The answer is simple: this time, we’re not sorry.
Yesterday afternoon in San Francisco, I sat on my couch watching Team Canada dismantle France in the Olympic preliminaries. For an hour, I listened to an American broadcast. The commentators were using words like masterclass and dominance. When Sidney Crosby became Canada’s all-time Olympic scoring leader in a 10-2 blowout, the announcers called it like they saw it: world-class.
It felt right, and I felt proud.
I felt that same surge during Carney’s address at Davos last month. I was in a room with friends from New York, London, Paris, and Mumbai. They all came up to me to say the same thing: “Wow, you must be proud to be Canadian right now.”
In those moments, the world sees us as we are. We are peers. We are winners. We are leaders.
Here’s what I’ve come to realize: excellence is universal, but influence is distributed. Sidney Crosby didn’t suddenly become a better player when he stepped onto Olympic ice. Nor did Mark Carney become a better economist when he stepped onto the Davos stage. The talent was always there. What changed was the platform. The Olympics and Davos are global distribution engines. They turn excellence into influence.

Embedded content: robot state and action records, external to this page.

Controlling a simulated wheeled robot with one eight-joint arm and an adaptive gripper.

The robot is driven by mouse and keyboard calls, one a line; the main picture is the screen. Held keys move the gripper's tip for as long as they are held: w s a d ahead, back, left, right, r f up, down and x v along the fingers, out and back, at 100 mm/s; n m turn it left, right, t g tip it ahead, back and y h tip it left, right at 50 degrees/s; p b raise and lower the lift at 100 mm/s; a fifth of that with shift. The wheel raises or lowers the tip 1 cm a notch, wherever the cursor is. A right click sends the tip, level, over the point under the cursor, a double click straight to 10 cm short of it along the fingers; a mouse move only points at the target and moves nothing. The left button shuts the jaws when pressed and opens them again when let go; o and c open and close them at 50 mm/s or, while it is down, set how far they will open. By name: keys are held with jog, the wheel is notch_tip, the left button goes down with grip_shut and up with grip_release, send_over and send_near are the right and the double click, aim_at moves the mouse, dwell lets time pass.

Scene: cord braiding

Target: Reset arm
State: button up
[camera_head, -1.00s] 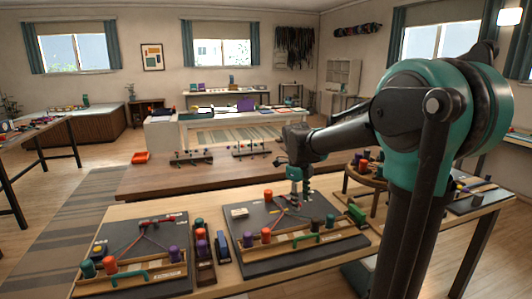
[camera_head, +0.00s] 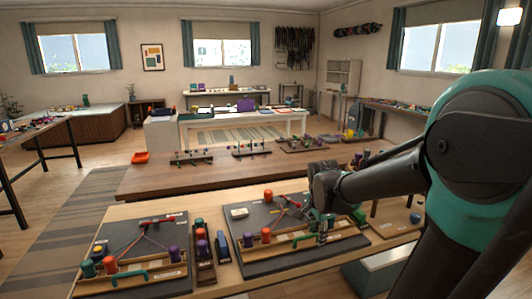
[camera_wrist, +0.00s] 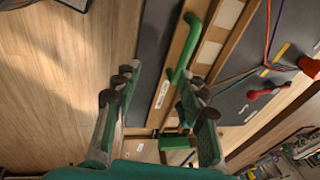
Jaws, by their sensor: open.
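My gripper (camera_head: 322,228) hangs low over the right front part of the right braiding board. In the wrist view its two green fingers (camera_wrist: 157,82) are spread apart with nothing held between them. The right braiding board (camera_head: 258,220) is dark, with coloured cords, an orange-red spool (camera_head: 268,194) and a wooden front rail. A green handle (camera_wrist: 180,58) on the rail shows just beyond the fingers. I cannot tell whether a finger touches the board. My arm hides part of the board's right end.
The left braiding board (camera_head: 178,238) lies on the same table, with a dark rack of spools (camera_head: 203,245) between the boards. A brown table (camera_head: 150,180) with peg stands is behind. Bare floor (camera_wrist: 50,80) shows beside the table in the wrist view.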

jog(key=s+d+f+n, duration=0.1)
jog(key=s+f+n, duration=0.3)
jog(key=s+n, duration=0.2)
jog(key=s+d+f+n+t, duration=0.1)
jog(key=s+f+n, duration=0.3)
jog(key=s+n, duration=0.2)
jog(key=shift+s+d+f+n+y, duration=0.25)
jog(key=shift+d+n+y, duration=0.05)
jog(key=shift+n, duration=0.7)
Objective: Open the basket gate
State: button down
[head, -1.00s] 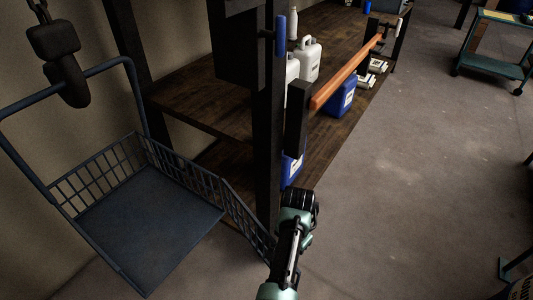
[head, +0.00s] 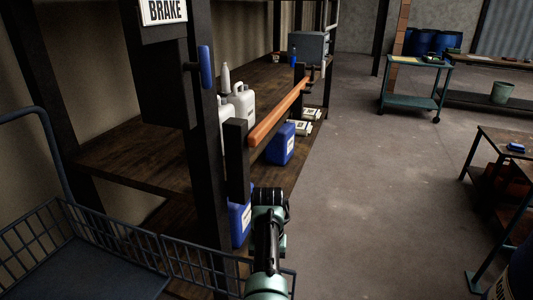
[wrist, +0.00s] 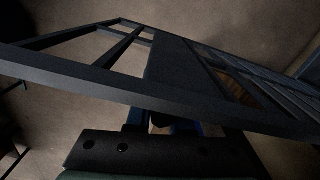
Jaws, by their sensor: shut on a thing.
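The basket (head: 100,240) is a dark blue-grey wire cage with a solid floor, partly cut off at lower left in the head view. Its gate (head: 200,262) is a barred panel reaching out from the basket's side towards my arm, swung outward. In the wrist view the gate (wrist: 100,78) crosses the picture at a slant, its thick rail just in front of my gripper (wrist: 162,124). My gripper is shut on the gate's rail. In the head view my arm hides the fingers and part of the gate's far end.
A dark post with a BRAKE sign (head: 164,11) and blue handle (head: 205,67) stands beside the basket. An orange bar (head: 278,112) runs along wooden shelves holding white and blue jugs (head: 280,144). Open floor (head: 375,190) lies right, with a green cart (head: 415,85) and a table (head: 505,145) beyond.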

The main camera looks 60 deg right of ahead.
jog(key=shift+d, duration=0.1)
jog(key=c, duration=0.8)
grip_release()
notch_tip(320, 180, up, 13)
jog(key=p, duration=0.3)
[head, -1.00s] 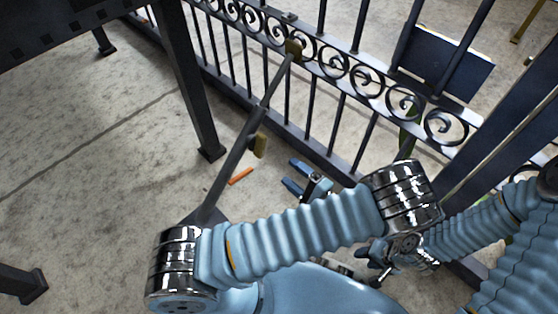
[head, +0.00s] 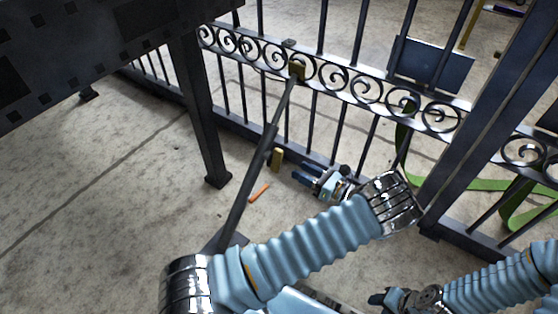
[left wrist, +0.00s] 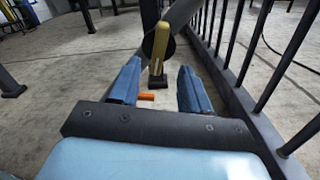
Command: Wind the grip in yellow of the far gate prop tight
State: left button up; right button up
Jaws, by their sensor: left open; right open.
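My left gripper (head: 300,171) is open and empty, just right of the grip. In the left wrist view its fingers (left wrist: 160,76) point at the grip, which appears between and beyond the tips. My right gripper (head: 377,298) is at the bottom, partly seen and apart from the prop.
The scrollwork gate (head: 340,77) runs along the right of the prop. An orange piece (head: 260,192) lies on the floor near the grip. A dark table-like structure (head: 205,110) stands at left. A green strap (head: 485,184) lies at right.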

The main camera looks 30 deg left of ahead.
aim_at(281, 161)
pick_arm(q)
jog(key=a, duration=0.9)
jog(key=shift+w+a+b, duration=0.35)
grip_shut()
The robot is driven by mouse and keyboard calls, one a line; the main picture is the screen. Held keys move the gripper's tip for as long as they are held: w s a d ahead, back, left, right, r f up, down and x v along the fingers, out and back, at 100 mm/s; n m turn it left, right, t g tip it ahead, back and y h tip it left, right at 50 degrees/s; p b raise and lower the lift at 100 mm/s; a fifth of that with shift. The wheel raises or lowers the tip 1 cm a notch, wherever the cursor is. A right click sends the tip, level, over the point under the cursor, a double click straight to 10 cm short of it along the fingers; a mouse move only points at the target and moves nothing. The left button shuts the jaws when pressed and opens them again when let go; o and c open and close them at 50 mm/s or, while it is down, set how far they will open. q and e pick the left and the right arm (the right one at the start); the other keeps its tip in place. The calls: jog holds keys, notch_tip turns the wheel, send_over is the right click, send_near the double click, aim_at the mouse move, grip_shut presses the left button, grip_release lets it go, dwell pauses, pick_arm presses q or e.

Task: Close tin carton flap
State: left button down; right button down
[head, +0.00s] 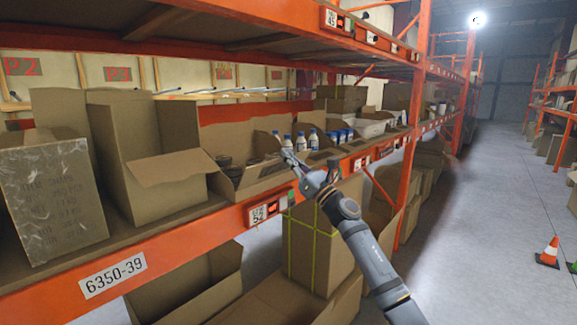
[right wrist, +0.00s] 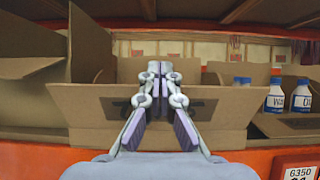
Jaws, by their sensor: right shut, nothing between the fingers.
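The tin carton (head: 262,180) is a low brown open box on the orange rack shelf, with dark tins (head: 224,161) partly visible inside in the head view. In the right wrist view its front panel (right wrist: 228,118) stands across the middle, leaning outward. My right gripper (head: 288,156) is at the carton's right end in the head view. In the right wrist view the gripper (right wrist: 160,72) is shut and empty, its fingers in front of the carton. I cannot tell whether it touches the cardboard. The left gripper is not in view.
A tall open carton (head: 112,160) stands to the left, one flap (head: 170,168) jutting toward the tins. White bottles with blue caps (head: 301,141) stand to the right; they also show in the right wrist view (right wrist: 275,98). An upper shelf beam (head: 250,15) is overhead.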

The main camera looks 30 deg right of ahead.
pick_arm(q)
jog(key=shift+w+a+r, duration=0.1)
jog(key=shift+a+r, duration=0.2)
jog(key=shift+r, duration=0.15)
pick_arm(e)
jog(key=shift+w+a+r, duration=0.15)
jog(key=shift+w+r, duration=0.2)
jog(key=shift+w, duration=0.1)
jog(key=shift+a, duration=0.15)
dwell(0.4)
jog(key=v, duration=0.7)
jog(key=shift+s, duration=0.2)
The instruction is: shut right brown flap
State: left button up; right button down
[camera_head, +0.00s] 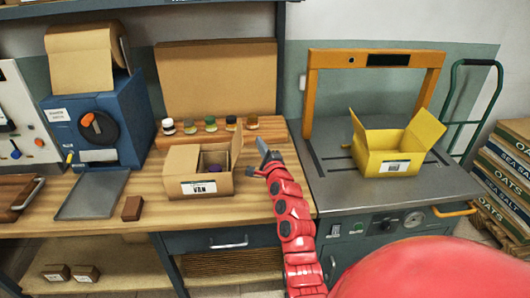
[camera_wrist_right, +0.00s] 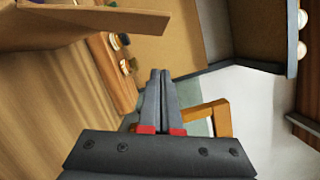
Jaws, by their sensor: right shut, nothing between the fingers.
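The brown box (camera_head: 198,188) with a "VAN" label stands on the wooden bench. Its right flap (camera_head: 237,146) stands up, roughly upright, along the right side. A brown panel (camera_head: 181,161) shows at the left of its top. A purple-lidded jar (camera_head: 213,169) shows inside the opening. My right gripper (camera_head: 264,152) is shut and empty, just right of the raised flap and apart from it. In the wrist view the shut fingers (camera_wrist_right: 160,88) point past a brown cardboard panel (camera_wrist_right: 90,20) at the upper left. My left gripper is not in view.
Several small jars (camera_head: 210,124) stand in a row behind the box. A yellow box (camera_head: 385,163) with open flaps sits on the grey station at right, under an orange frame (camera_head: 310,95). A blue machine (camera_head: 97,125) and a grey tray (camera_head: 92,195) are at left.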

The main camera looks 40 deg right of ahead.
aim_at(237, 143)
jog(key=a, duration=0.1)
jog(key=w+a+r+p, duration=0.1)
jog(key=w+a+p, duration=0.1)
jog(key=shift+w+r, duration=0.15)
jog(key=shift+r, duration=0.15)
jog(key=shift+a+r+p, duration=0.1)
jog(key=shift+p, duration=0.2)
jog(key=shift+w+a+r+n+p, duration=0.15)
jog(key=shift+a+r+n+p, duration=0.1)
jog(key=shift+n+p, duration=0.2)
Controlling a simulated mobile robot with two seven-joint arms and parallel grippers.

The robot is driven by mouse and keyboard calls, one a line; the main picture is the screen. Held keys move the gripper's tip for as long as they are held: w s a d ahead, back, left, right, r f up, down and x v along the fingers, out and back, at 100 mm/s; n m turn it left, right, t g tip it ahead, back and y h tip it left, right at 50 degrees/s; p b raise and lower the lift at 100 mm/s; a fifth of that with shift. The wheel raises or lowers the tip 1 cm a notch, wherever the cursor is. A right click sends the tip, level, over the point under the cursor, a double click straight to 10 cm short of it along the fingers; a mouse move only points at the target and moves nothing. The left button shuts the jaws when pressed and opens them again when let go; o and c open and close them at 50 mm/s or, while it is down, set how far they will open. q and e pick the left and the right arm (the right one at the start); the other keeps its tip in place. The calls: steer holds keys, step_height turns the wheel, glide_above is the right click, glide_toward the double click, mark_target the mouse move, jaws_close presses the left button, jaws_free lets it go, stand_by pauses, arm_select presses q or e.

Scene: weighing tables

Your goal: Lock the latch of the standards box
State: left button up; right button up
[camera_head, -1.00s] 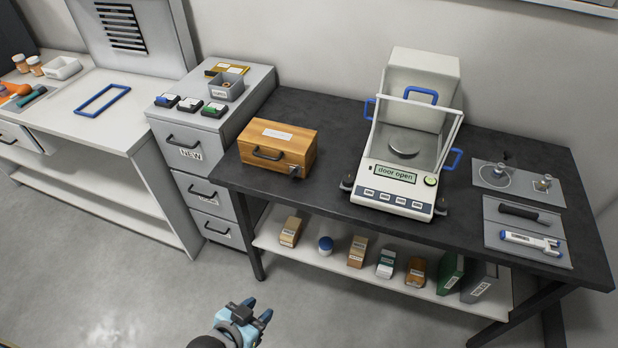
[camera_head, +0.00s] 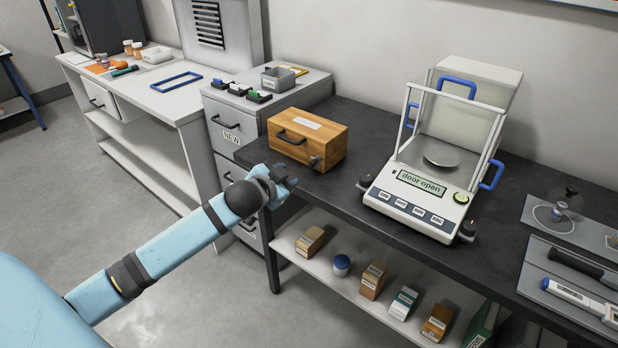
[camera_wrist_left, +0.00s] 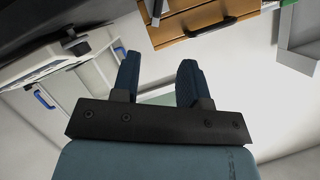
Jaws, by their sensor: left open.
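The standards box is a wooden box (camera_head: 307,139) with a dark handle and a white label, sitting shut on the dark table's left end. Its small metal latch (camera_head: 314,161) is on the front face near the right corner; whether it is locked is too small to tell. My left gripper (camera_head: 288,178) is open and empty, just in front of and below the box's front, apart from it. In the left wrist view the box (camera_wrist_left: 205,18) is at the top, beyond my left gripper's spread fingers (camera_wrist_left: 160,78). My right gripper is not in view.
A balance (camera_head: 424,185) reading "door open" stands right of the box on the dark table (camera_head: 352,186). A grey drawer cabinet (camera_head: 232,122) is close on the left. The shelf below holds several small boxes. Bare tabletop lies between box and balance.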

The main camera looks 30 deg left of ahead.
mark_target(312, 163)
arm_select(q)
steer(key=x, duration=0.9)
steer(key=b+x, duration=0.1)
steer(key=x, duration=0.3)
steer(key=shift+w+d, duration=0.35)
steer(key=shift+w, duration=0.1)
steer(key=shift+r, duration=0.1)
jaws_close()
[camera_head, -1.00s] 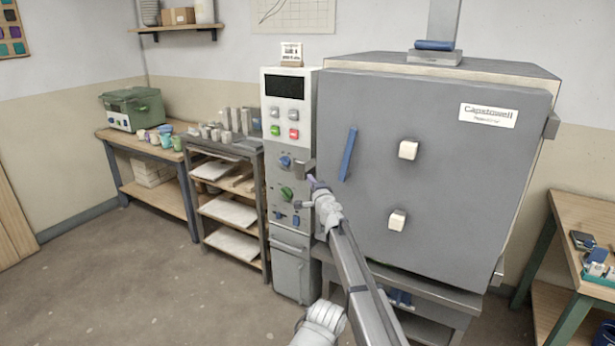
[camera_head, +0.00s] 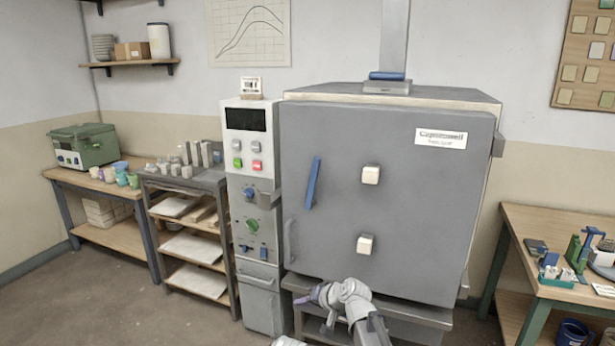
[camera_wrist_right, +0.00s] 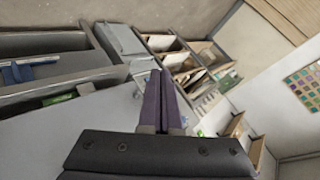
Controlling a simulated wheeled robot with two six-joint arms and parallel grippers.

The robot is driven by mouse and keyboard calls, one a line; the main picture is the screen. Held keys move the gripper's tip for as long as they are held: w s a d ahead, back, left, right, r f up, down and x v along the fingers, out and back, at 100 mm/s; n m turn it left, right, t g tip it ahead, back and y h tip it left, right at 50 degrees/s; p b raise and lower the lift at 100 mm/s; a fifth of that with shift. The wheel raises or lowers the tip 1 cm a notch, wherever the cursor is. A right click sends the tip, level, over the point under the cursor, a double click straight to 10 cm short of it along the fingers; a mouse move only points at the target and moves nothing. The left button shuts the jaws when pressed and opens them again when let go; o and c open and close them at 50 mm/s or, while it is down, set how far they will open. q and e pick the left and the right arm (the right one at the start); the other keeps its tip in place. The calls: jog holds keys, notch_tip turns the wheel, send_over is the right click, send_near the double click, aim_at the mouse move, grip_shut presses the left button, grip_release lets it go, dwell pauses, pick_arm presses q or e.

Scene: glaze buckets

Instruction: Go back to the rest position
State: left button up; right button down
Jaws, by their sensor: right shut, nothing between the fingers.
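My right gripper (camera_head: 312,294) is low in front of the kiln (camera_head: 410,220), near the bottom edge of its door in the head view. It points left and is apart from the control panel (camera_head: 252,185). In the right wrist view its two dark purple fingers (camera_wrist_right: 161,74) lie together with nothing between them. The kiln's big grey door is closed, with a blue handle (camera_head: 312,183) and two pale knobs. My left gripper is out of view.
A rack with shelves (camera_head: 190,245) stands left of the control panel. A bench (camera_head: 62,180) with a green machine (camera_head: 84,146) is farther left. A wooden table (camera_head: 530,225) with small tools is at the right. Floor is open at the lower left.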

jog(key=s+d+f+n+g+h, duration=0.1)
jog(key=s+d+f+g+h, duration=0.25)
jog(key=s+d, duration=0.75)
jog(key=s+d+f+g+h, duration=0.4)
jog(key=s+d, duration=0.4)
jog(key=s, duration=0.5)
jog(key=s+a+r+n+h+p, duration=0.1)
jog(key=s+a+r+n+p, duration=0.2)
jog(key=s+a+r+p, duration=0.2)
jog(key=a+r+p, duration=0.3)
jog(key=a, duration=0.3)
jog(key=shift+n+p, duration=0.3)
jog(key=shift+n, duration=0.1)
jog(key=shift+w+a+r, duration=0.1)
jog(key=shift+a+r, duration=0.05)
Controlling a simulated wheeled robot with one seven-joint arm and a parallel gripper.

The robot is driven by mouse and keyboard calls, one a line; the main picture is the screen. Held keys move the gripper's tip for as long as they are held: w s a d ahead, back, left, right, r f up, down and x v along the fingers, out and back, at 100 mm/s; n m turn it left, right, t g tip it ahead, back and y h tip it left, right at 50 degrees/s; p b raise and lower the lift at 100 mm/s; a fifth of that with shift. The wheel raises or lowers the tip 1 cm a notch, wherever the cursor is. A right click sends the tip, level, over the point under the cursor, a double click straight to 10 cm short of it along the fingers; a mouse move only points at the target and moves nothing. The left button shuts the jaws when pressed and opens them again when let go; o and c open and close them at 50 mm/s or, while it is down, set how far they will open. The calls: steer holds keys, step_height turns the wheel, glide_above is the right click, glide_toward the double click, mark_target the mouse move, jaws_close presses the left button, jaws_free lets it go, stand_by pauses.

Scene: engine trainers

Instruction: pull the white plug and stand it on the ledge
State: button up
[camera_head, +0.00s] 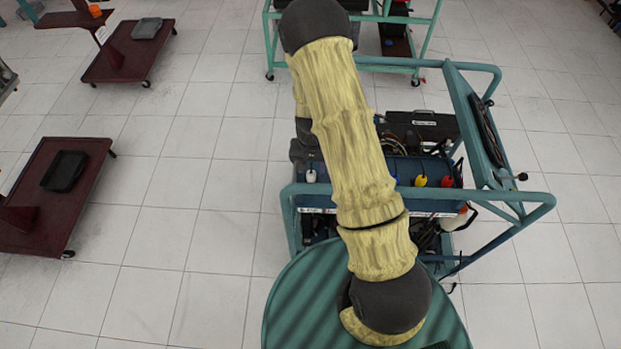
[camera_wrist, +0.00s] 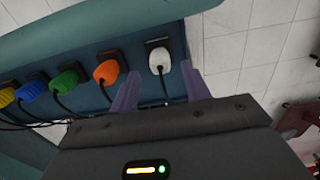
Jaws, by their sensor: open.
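The white plug (camera_wrist: 160,59) sits in a black socket at the right end of a row in the wrist view, with its black cable hanging from it. A small white shape (camera_head: 311,176) at the left of the blue panel in the head view looks like the same plug. My gripper (camera_wrist: 160,70) is open, its two purple fingers on either side of the plug's cable side, with nothing held. In the head view my arm hides much of the panel.
Orange (camera_wrist: 107,69), green (camera_wrist: 63,80), blue (camera_wrist: 33,91) and yellow (camera_wrist: 6,97) plugs stand left of the white one, with loose cables below. A teal tube frame (camera_head: 520,197) surrounds the trainer. Open tiled floor (camera_head: 150,235) and dark red carts (camera_head: 60,190) lie to the left.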

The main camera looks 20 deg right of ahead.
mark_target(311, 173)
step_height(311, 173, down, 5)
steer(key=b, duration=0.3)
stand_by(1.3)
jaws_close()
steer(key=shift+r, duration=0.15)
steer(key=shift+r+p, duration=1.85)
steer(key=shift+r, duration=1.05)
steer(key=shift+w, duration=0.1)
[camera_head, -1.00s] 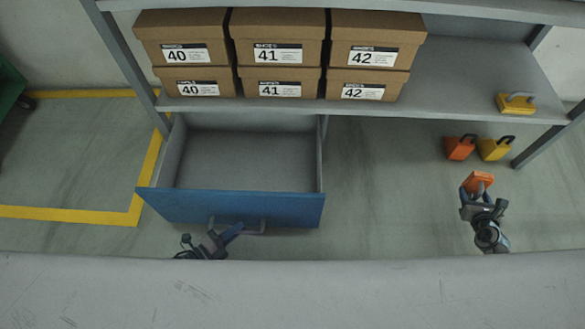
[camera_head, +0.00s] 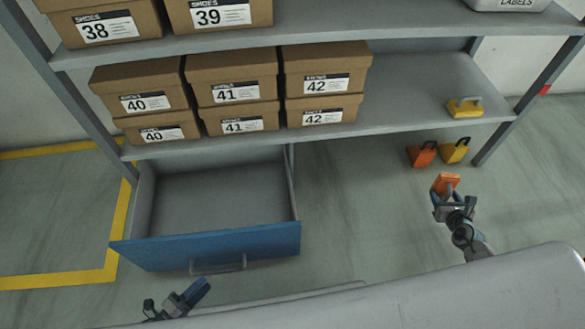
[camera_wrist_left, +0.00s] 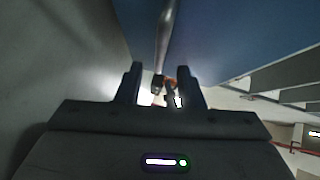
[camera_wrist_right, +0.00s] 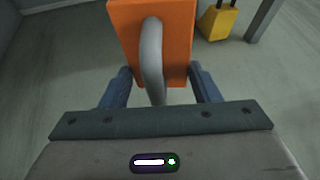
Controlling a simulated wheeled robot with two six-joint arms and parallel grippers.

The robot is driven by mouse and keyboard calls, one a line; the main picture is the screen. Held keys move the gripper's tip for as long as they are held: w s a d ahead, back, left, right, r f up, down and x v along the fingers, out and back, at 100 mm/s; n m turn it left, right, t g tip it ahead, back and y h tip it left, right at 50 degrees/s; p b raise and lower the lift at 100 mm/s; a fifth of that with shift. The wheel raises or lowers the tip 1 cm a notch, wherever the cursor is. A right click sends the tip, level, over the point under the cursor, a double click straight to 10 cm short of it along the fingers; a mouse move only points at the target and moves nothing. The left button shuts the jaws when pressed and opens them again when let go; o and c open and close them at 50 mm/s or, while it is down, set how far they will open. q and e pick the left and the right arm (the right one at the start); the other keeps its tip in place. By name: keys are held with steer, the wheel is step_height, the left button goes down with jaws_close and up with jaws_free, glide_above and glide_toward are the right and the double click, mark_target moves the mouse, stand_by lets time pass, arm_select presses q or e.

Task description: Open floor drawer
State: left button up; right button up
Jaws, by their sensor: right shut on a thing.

I write cases at Stanford on some of the world’s best founders. Part of my mission is bringing more Canadian builders into that classroom, because the Stanford classroom works the same way. When the next generation of leaders studies Canadian founders alongside their peers, Canada becomes part of the standard.
The next question is obvious: how do we build that kind of stage at home?
The Patek Paradox
I often describe Canada as the Patek Philippe of nations. We are Quiet Luxury.
In watchmaking, the “movement” refers to the internal mechanism, the masterpiece of engineering that powers everything. In a Patek Philippe, that movement is refined. Subtle. You have to hold it to your ear to hear it.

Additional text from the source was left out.